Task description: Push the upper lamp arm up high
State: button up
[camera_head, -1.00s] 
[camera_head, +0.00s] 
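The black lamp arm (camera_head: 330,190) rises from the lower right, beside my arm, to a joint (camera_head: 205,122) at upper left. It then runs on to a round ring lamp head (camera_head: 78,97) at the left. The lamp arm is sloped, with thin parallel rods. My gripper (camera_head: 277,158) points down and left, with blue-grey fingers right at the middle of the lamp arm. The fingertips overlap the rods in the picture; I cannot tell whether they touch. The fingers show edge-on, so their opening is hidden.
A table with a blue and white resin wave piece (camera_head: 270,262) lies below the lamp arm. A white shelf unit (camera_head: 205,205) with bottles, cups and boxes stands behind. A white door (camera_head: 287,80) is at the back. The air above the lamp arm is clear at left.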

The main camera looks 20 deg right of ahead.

++++

## Task prompt
Every line above needs to be retyped exactly.

## Solution
Task description: Push the upper lamp arm up high
State: button up
[camera_head, -1.00s] 
[camera_head, +0.00s] 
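The black lamp arm (camera_head: 330,190) rises from the lower right, beside my arm, to a joint (camera_head: 205,122) at upper left. It then runs on to a round ring lamp head (camera_head: 78,97) at the left. The lamp arm is sloped, with thin parallel rods. My gripper (camera_head: 277,158) points down and left, with blue-grey fingers right at the middle of the lamp arm. The fingertips overlap the rods in the picture; I cannot tell whether they touch. The fingers show edge-on, so their opening is hidden.
A table with a blue and white resin wave piece (camera_head: 270,262) lies below the lamp arm. A white shelf unit (camera_head: 205,205) with bottles, cups and boxes stands behind. A white door (camera_head: 287,80) is at the back. The air above the lamp arm is clear at left.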

The main camera looks 20 deg right of ahead.

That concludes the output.